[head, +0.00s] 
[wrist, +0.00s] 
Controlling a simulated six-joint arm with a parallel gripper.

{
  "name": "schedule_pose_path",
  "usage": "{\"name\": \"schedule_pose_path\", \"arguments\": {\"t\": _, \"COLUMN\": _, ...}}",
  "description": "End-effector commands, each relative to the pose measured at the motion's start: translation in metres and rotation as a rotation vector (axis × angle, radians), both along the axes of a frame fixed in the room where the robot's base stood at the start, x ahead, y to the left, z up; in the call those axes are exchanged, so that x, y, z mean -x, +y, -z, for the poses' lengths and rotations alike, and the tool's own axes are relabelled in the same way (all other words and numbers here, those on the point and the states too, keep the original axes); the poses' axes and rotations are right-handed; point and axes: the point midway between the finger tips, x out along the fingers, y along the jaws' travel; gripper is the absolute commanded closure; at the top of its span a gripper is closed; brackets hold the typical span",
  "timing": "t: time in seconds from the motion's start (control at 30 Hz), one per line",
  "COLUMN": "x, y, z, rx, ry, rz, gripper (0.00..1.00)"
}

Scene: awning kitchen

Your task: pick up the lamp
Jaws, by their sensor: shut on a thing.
───
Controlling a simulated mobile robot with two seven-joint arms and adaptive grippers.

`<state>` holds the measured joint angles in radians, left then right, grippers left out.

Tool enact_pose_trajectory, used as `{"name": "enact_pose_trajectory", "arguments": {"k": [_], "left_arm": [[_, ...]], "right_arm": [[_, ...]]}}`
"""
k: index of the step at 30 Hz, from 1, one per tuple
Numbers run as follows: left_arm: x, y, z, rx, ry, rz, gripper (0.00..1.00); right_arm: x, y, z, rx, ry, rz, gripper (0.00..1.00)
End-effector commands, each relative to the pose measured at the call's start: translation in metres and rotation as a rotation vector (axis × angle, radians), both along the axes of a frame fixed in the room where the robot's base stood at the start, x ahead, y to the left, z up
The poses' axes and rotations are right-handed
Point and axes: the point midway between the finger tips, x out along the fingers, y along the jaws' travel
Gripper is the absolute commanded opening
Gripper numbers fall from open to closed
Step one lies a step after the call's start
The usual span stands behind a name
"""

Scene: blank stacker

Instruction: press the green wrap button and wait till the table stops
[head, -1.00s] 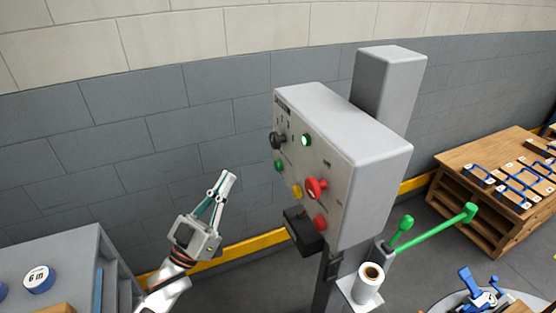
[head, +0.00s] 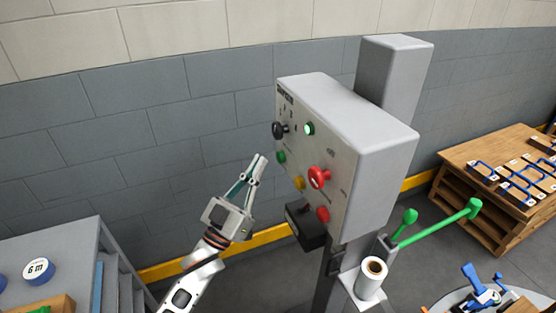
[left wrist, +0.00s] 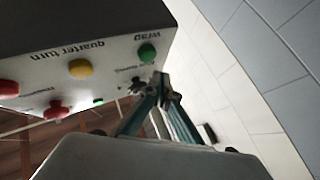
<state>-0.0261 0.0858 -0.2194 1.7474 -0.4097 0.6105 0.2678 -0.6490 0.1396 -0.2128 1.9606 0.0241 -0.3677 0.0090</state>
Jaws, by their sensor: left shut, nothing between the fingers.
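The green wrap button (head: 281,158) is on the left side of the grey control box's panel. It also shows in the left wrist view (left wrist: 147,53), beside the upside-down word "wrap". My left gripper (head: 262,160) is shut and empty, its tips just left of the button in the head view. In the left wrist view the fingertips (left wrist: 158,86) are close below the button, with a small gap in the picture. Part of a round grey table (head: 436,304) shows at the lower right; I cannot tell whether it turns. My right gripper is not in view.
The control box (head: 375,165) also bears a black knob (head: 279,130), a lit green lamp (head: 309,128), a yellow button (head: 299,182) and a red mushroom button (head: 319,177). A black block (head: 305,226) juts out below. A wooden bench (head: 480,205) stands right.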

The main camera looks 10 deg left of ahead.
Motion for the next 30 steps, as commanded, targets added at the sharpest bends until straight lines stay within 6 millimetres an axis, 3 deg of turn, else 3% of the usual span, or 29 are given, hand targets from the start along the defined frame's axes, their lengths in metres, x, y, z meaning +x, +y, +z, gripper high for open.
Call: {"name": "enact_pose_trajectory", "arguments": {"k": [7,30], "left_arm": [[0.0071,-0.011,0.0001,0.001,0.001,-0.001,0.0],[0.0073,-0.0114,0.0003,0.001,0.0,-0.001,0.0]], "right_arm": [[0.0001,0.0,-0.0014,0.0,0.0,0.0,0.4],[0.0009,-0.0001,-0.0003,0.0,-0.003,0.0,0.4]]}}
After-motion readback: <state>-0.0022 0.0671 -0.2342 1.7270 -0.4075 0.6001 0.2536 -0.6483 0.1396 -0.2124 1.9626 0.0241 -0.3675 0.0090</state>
───
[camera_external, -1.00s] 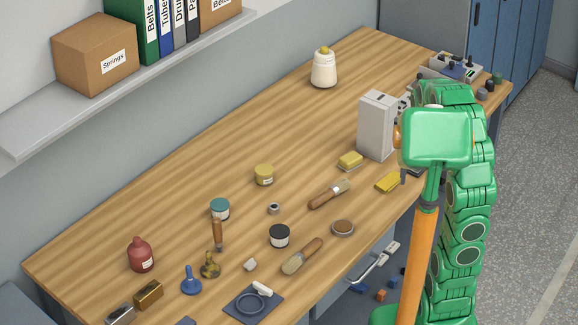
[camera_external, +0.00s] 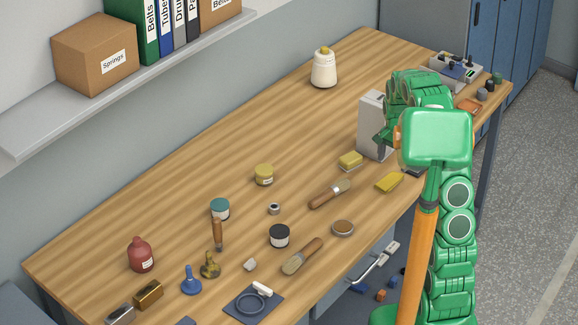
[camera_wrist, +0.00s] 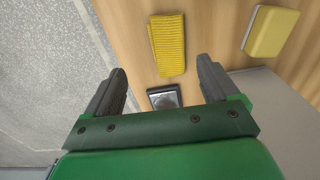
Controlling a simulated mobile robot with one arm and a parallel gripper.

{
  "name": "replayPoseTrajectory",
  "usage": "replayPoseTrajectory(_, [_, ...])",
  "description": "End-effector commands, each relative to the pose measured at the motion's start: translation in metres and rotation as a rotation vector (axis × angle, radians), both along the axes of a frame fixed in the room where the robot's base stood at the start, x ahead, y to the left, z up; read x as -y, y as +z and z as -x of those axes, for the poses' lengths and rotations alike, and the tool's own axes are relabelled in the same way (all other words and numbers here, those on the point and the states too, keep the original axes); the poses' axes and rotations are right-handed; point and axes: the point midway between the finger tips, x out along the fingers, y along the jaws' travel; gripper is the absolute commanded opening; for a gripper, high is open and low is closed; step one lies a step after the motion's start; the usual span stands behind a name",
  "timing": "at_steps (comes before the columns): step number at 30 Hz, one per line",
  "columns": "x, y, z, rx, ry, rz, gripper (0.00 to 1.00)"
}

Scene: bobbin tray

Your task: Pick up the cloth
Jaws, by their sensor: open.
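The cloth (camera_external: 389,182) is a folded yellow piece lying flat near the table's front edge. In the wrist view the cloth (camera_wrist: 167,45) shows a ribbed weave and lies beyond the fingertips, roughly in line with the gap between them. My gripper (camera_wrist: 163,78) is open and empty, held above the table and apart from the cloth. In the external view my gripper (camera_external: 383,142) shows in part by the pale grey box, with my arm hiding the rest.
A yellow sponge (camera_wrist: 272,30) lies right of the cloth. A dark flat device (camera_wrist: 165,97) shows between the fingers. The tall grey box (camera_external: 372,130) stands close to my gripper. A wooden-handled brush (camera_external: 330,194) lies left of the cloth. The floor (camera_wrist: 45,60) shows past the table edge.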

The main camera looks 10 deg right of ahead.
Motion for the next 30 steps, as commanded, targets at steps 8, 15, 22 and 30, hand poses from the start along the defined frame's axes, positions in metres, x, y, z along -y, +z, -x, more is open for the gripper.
───
Short task: Give back, exactly as written, each line from the one that contains "The main camera looks 10 deg right of ahead." through the one that contains "Motion for the next 30 steps, as commanded, targets at".

Finished answer:
The main camera looks 10 deg right of ahead.
Motion for the next 30 steps, as commanded, targets at steps 8, 15, 22 and 30, hand poses from the start along the defined frame's axes, positions in metres, x, y, z along -y, +z, -x, more is open for the gripper.

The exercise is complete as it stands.